Thanks! I am making those assumptions.
>> I'm trying to wrap my head around the disparity between indoor lamps and
>> solar illuminance, which apparently can be as much as 100,000 lux.
>
> My English and German Wikipedias can't agree on that figure. The English
> one claims that the illuminance of full daylight on Earth is "only"
> 10,000 lux. The German one has a lot more entries, assigning 10,000 lux
> to "Im Schatten im Sommer" (in the shade in summer), and listing a
> bright sunny day as 100,000 lux.
This is what my https://en.wikipedia.org/wiki/Lux has:
0.0001 Moonless, overcast night sky (starlight)
0.002 Moonless clear night sky with airglow
0.05 - 0.3 Full moon on a clear night
3.4 Dark limit of civil twilight under a clear sky
20 - 50 Public areas with dark surroundings
50 Family living room lights (Australia, 1998)

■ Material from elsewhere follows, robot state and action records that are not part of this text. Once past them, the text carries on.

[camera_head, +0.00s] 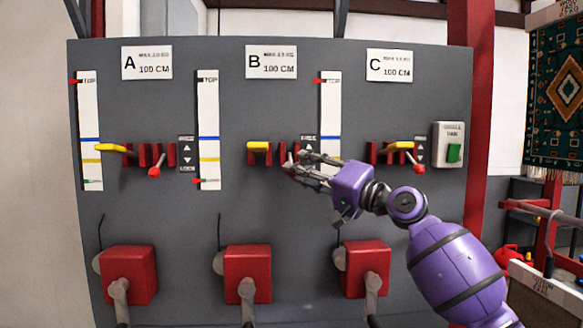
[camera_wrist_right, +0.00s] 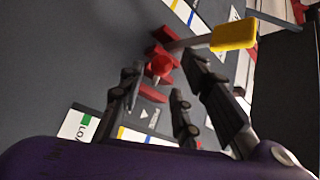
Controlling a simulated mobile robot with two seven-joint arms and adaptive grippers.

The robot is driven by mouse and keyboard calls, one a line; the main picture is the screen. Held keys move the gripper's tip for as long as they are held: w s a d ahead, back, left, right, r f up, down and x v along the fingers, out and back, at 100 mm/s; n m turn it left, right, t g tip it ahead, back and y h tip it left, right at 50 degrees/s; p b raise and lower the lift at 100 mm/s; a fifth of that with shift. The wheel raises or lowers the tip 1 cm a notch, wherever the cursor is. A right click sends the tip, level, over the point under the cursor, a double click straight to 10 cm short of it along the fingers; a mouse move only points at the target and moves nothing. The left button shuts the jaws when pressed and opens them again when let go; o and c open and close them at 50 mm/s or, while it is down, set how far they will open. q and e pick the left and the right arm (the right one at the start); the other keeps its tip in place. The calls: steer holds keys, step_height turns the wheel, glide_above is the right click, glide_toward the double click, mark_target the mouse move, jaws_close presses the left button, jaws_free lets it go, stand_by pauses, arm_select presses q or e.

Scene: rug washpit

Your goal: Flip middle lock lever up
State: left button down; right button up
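The middle lock lever, at station B, shows its red ball knob (camera_wrist_right: 158,65) in the right wrist view, in front of its red bracket (camera_wrist_right: 165,37). My right gripper (camera_head: 293,162) is at this lever in the head view and covers most of it. In the right wrist view the fingers of my right gripper (camera_wrist_right: 160,85) are spread apart, with the knob between their tips. I see gaps beside the knob, and contact cannot be told. A yellow handle (camera_head: 258,146) sits just left of the lever; it also shows in the right wrist view (camera_wrist_right: 233,35). My left gripper is not in view.
Stations A and C have their own red-knobbed levers (camera_head: 154,171) (camera_head: 418,169), both hanging down. Red crank boxes (camera_head: 247,275) stick out below. A grey box with a green button (camera_head: 453,152) is at the right. White scale strips (camera_head: 209,130) flank the stations.

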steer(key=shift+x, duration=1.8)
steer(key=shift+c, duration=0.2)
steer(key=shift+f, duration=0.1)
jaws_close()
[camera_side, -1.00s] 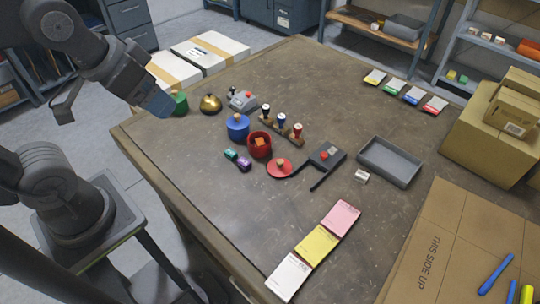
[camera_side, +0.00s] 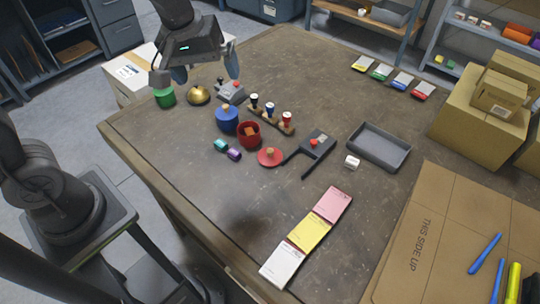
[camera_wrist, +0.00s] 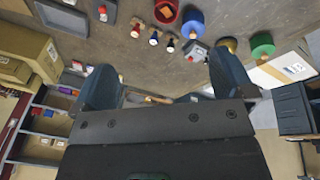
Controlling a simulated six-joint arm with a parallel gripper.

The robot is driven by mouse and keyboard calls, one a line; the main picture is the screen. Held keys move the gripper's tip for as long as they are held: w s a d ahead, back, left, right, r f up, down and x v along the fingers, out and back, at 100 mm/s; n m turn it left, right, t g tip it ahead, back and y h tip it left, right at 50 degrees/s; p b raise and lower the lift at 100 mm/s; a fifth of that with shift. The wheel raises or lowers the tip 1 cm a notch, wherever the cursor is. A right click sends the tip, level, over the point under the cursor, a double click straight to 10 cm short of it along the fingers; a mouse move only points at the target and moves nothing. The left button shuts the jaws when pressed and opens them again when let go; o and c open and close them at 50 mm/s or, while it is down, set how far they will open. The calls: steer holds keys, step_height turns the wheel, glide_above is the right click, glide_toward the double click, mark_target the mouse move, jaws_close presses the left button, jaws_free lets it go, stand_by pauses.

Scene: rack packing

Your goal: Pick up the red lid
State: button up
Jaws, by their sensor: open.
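The red lid (camera_side: 270,157), a flat disc with a small wooden knob, lies on the table in the side view. It sits in front of the red pot (camera_side: 249,135), which is open and has an orange-brown thing inside. The red lid does not show clearly in the wrist view, where the red pot (camera_wrist: 166,12) is at the top edge. My gripper (camera_side: 203,76) is open and empty, raised above the far left part of the table, well away from the lid. In the wrist view its two fingers (camera_wrist: 165,92) stand wide apart.
A blue pot (camera_side: 227,120), green pot (camera_side: 165,97), brass bell (camera_side: 198,95) and stamp rack (camera_side: 271,119) stand behind the lid. A black device (camera_side: 314,146) is close to its right, then a grey tray (camera_side: 379,146). Teal and purple pieces (camera_side: 227,149) lie left. The front-left table is clear.

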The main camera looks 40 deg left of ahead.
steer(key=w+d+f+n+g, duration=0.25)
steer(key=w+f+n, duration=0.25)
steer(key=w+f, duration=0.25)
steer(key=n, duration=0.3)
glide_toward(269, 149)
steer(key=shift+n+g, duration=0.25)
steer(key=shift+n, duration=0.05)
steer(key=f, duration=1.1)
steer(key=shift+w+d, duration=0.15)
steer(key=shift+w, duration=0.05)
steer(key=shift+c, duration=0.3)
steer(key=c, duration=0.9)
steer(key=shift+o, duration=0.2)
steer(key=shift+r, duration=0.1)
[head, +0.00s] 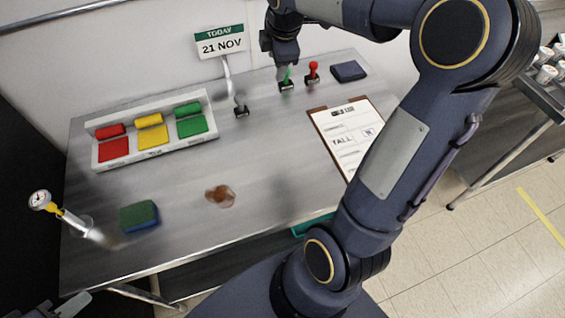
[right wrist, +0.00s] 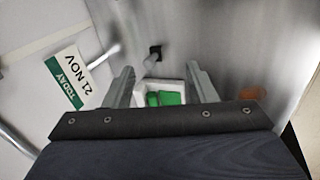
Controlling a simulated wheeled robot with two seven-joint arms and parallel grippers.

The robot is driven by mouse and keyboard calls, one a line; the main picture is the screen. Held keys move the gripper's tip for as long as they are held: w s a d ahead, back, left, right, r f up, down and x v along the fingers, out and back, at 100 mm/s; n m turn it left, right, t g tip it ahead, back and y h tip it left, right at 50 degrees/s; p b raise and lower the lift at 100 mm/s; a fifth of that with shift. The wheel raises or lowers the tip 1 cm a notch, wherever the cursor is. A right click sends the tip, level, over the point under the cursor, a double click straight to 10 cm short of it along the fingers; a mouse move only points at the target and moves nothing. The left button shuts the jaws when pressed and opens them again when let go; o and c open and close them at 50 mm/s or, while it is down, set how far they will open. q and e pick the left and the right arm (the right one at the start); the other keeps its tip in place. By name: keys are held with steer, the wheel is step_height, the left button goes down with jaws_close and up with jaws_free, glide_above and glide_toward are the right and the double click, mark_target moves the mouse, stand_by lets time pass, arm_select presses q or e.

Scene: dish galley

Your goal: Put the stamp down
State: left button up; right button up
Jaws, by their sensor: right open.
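The green-handled stamp (head: 286,84) stands upright on the steel table, just below my right gripper (head: 284,66) in the head view. Whether the fingers touch its handle cannot be told. In the right wrist view the right gripper (right wrist: 164,85) is open, and I see no stamp clearly held between its fingers. A red-handled stamp (head: 312,72) stands to the right and a grey-handled stamp (head: 241,106) to the left; the grey one also shows in the right wrist view (right wrist: 154,54). Part of my left gripper (head: 74,305) shows at the lower left; its jaws are unclear.
A white tray (head: 157,152) holds red, yellow and green pads. A clipboard (head: 318,120) lies at right, a dark blue pad (head: 348,71) behind it. A date sign (head: 221,45) reads 21 NOV.

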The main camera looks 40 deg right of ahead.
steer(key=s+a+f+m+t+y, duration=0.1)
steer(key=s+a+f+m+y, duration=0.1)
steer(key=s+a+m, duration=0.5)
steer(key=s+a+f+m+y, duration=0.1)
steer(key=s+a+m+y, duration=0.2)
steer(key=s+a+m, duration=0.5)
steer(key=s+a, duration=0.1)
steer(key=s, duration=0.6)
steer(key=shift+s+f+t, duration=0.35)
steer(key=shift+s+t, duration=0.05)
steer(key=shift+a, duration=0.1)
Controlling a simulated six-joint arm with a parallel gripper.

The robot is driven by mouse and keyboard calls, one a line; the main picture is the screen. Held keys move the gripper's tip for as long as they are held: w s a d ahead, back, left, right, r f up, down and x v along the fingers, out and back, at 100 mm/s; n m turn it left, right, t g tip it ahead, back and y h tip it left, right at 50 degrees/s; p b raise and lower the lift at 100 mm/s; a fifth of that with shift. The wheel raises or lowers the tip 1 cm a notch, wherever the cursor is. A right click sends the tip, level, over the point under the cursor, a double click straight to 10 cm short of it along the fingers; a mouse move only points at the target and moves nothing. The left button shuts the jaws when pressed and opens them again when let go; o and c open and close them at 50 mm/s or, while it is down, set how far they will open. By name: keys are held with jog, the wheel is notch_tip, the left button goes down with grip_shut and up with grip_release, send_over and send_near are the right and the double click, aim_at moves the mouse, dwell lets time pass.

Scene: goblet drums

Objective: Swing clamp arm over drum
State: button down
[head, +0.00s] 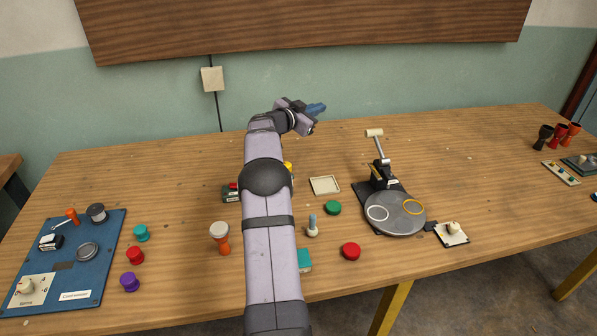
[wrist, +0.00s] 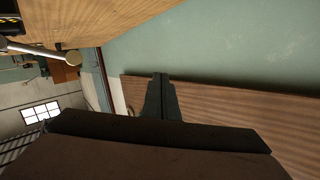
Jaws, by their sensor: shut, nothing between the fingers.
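The clamp arm (head: 380,145) is a thin metal rod with a pale cross-piece at its top. It stands raised and tilted above a black clamp base (head: 383,176), at the back of a grey round plate (head: 394,222) with a white and a yellow ring. No drum stands on the plate. A goblet drum (head: 221,237) with an orange foot and pale head stands left of my arm. My gripper (head: 316,109) is shut and empty, in the air left of the clamp arm and apart from it. My fingers (wrist: 160,78) also show shut in the wrist view.
A blue board (head: 100,262) with small parts lies at left. Red, teal and purple knobs, a green disc (head: 333,208) and a shallow tray (head: 324,185) sit around my arm. A switch plate (head: 452,233) lies right of the round plate. Several goblets (head: 559,133) stand far right.

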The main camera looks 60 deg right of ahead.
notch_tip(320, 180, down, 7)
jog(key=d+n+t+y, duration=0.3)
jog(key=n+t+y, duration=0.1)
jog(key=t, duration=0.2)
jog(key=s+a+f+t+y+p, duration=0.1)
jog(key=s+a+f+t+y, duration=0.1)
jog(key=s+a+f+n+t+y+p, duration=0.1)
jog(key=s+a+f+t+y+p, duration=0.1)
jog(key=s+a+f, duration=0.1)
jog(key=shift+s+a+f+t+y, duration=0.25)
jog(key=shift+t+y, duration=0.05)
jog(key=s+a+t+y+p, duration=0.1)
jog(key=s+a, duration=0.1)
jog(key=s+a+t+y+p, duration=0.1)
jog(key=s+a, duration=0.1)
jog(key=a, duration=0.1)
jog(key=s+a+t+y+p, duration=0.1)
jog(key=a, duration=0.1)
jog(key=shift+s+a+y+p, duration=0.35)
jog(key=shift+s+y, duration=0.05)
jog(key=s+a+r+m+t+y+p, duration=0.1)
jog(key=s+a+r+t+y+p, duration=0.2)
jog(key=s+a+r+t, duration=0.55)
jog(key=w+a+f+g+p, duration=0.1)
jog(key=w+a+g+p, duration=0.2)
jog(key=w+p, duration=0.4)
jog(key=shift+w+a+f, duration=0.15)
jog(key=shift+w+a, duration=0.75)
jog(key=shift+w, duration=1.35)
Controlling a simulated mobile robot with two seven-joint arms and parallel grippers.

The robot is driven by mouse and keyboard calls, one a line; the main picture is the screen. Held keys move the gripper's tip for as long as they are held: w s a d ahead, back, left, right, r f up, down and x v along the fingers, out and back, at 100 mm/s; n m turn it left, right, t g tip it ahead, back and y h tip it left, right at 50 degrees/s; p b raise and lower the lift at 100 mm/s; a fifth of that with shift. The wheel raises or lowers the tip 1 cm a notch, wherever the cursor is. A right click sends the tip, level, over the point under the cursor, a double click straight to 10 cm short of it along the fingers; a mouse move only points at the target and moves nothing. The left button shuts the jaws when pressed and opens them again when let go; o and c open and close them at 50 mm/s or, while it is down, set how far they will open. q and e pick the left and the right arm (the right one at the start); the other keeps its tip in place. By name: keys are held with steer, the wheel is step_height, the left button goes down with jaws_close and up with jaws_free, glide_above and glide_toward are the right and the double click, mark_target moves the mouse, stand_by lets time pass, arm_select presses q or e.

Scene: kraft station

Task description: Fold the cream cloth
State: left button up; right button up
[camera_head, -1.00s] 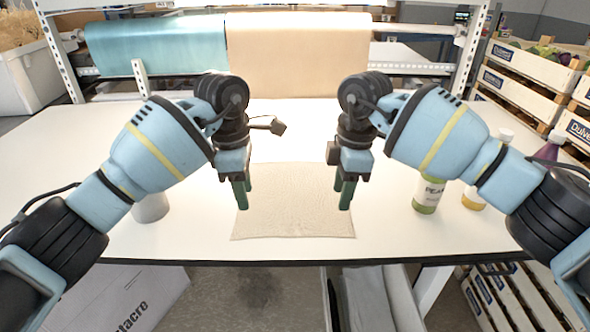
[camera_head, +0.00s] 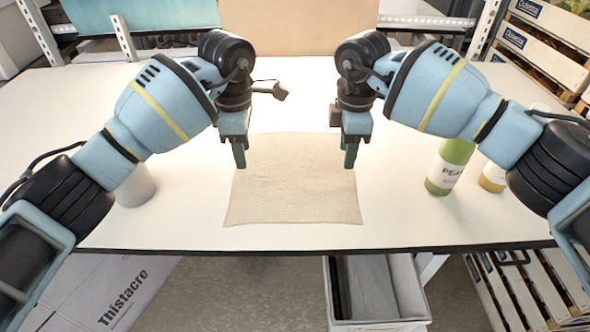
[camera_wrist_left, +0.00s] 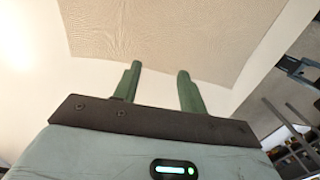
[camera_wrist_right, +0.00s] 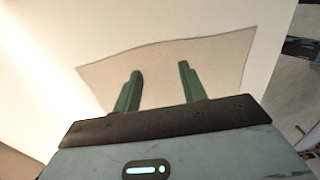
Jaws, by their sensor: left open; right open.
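The cream cloth (camera_head: 293,195) lies flat and spread out on the white table in the head view, near its front edge. My left gripper (camera_head: 239,163) is above the cloth's left side, and my right gripper (camera_head: 349,165) is above its right side. Both are open and empty. In the left wrist view the cloth (camera_wrist_left: 170,32) lies past the two green fingers (camera_wrist_left: 158,80). In the right wrist view the cloth (camera_wrist_right: 205,62) lies under and beyond the fingers (camera_wrist_right: 160,82). I cannot tell how high the fingertips are above it.
The white table (camera_head: 180,225) is clear around the cloth. A green-labelled bottle (camera_head: 449,166) and a yellow one (camera_head: 492,177) stand to the right. A white cup-like object (camera_head: 134,186) is at left, partly behind my arm. Wooden crates (camera_head: 545,45) stand at the back right.

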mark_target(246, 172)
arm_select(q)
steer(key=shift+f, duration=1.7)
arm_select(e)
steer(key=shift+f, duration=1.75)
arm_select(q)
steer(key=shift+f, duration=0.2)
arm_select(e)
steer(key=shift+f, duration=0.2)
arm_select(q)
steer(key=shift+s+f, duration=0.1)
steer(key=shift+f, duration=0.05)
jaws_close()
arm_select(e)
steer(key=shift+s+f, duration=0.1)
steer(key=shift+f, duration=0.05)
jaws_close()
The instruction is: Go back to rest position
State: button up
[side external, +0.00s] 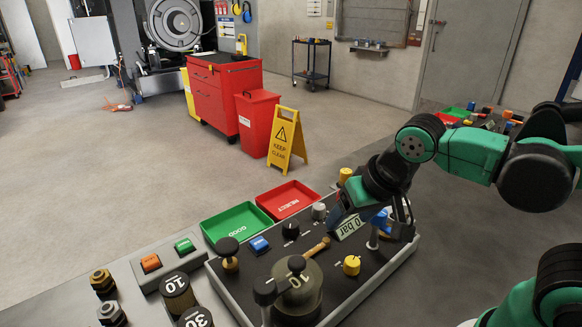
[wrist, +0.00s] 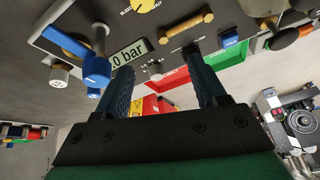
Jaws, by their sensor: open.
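My gripper (wrist: 168,88) is open in the wrist view, with its two dark fingers apart and nothing between them. In the side external view my gripper (side external: 372,212) hangs over the right part of the dark control panel (side external: 330,268), close to the "0 bar" display (side external: 350,227). Whether a finger touches the panel is not clear. The arm stretches in from the right.
A green GOOD tray (side external: 236,222) and red REJECT tray (side external: 287,199) lie behind the panel. A yellow sign (side external: 286,140) and red cabinet (side external: 222,92) stand on the floor, otherwise mostly clear.

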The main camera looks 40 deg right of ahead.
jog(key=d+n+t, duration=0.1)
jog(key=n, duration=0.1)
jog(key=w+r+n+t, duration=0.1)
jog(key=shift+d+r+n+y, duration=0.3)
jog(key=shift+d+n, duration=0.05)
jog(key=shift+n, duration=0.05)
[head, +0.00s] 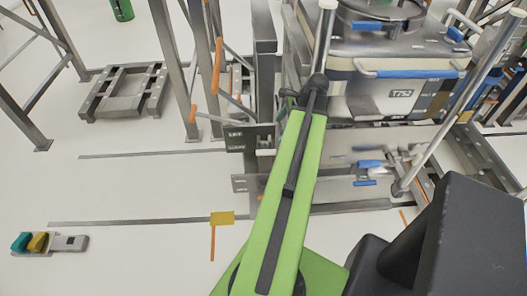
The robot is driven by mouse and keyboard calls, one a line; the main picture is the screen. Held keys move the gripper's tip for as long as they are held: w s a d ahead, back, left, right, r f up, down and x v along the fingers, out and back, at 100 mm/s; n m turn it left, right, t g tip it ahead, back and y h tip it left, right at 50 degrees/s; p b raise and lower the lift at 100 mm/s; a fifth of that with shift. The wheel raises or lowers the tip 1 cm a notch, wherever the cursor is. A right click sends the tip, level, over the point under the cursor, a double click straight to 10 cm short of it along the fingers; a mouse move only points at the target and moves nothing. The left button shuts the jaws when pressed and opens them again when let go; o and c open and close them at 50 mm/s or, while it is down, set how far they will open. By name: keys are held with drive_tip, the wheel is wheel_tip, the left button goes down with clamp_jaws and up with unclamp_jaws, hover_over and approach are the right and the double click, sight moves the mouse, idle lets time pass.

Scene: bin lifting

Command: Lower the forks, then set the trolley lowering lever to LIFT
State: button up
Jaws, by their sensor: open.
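A dark plate (250,137) with a LIFT label is on the trolley's upright, left of my green arm. A lever with an orange grip (193,113) sticks out to its left. Another orange-ended rod (230,100) slants above it. My gripper (287,96) is the small dark part at the arm's far end, right of the plate and apart from the lever grip. It is open; its fingers are small and partly hidden. Two long thin grey strips, upper (150,154) and lower (140,222), run left along the floor; I cannot tell whether these are forks.
A large steel bin (395,100) with blue handles stands behind my arm to the right. A yellow pedal (222,218) has an orange stem. Green and yellow pedals (40,242) lie lower left. A metal frame (125,90) stands upper left. The left floor is mostly clear.

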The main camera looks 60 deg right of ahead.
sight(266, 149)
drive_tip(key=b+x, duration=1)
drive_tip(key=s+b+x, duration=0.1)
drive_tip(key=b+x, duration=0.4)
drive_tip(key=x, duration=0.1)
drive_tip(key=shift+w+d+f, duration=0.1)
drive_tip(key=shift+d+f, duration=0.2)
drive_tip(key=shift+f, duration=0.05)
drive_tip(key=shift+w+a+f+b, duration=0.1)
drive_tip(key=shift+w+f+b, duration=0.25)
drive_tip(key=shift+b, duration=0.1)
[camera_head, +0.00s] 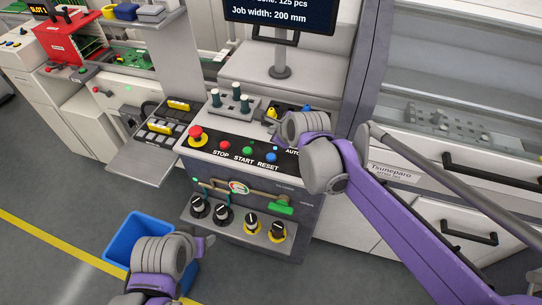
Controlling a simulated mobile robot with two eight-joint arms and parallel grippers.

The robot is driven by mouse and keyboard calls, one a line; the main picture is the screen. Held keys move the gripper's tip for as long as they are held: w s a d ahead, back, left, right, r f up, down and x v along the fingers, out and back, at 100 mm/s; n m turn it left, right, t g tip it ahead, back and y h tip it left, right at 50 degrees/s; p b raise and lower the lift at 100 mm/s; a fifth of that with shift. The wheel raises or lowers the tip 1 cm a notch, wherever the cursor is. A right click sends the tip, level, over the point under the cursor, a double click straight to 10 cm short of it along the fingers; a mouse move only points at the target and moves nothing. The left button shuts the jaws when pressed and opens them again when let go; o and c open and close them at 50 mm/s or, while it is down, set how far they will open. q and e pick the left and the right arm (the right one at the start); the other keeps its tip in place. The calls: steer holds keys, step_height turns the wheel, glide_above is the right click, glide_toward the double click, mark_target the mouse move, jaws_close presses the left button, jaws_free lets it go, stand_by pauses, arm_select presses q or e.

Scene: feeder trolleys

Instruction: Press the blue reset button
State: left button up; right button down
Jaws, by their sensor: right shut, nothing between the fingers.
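The blue reset button (271,156) is on the dark sloped panel, at the right end of a row above the label RESET. The green START button (247,151) and red STOP button (224,145) are to its left. My right gripper (277,132) is shut and empty, just above and behind the blue button in the picture. I cannot tell its height above the panel; no contact shows. Its wrist hides the panel's right end. My left gripper (204,245) is low, in front of the machine; its fingers are too unclear to judge.
A red emergency knob (196,133) on a yellow base stands left of the buttons. Several rotary knobs (222,214) and a green handle (281,208) project below the panel. A monitor (281,18) stands behind. A blue bin (122,240) is on the floor at the lower left.

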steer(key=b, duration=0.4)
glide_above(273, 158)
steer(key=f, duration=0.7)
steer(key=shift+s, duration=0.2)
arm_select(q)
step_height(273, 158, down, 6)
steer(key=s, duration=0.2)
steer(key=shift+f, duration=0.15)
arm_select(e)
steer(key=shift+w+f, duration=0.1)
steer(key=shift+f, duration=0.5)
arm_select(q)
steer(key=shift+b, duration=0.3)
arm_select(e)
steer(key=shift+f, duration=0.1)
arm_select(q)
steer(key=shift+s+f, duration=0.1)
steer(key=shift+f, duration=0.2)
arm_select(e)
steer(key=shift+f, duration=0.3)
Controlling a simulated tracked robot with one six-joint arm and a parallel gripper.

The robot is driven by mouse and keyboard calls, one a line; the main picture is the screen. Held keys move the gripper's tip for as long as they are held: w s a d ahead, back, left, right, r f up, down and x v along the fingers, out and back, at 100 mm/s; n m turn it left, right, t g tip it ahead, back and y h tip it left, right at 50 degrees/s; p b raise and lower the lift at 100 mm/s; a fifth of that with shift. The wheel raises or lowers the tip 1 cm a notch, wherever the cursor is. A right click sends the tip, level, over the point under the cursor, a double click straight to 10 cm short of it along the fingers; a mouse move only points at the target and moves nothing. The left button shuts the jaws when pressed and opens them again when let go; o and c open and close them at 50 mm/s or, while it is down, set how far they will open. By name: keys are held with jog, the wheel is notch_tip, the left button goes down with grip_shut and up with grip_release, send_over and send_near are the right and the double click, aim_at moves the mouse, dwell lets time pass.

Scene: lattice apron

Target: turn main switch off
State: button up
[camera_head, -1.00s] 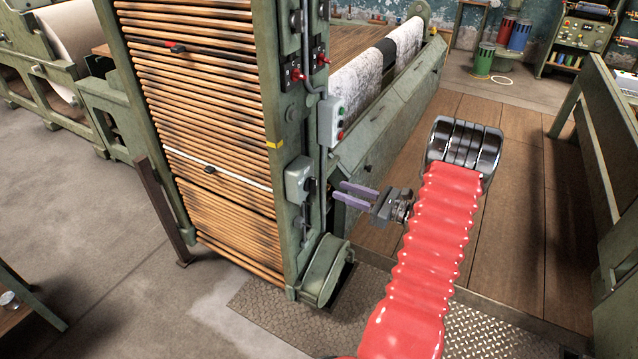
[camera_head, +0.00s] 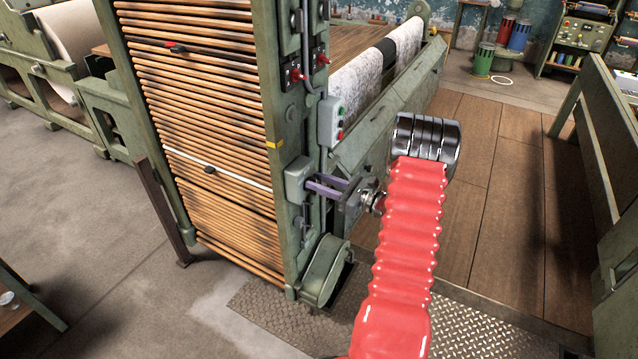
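A grey-green switch box (camera_head: 297,178) is mounted low on the right edge of the machine's upright frame; I take it for the main switch. In the earlier frame a dark lever shows on its right side. My gripper (camera_head: 313,182) has two purple fingers with a visible gap between them. The fingertips are right beside the box's right side, pointing left at it. The fingers now cover the lever, so its position, and whether they touch it or stand around it, cannot be told.
A control box (camera_head: 332,121) with green and red buttons sits above my gripper. Red toggle switches (camera_head: 297,74) are higher on the frame. A rounded green housing (camera_head: 325,270) stands below. The plank floor (camera_head: 490,230) to the right is clear.

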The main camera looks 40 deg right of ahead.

80 Office building hallway/toilet lighting
100 Very dark overcast day
150 Train station platforms
320 - 500 Office lighting
400 Sunrise or sunset on a clear day.
1000 Overcast day; typical TV studio lighting
10,000 - 25,000 Full daylight (not direct sun)
32,000 - 100,000 Direct sunlight
... The unobscured Sun provides an illumination of up to 100 kilolux
on the Earth's surface, the exact value depending on time of year and
atmospheric conditions. This direct normal illuminance is related to
the solar illuminance constant Esc, equal to 128000 lux (see Sunlight
and Solar constant).
https://en.wikipedia.org/wiki/Sunlight says:
Direct sunlight has a luminous efficacy of about 93 lumens per watt of
radiant flux. ...
Multiplying the figure of 1050 watts per square metre by 93 lumens per
watt indicates that bright sunlight provides an illuminance of
approximately 98 000 lux (lumens per square meter) on a perpendicular
surface at sea level.
The solar constant page focuses on wattage and does not address illuminance.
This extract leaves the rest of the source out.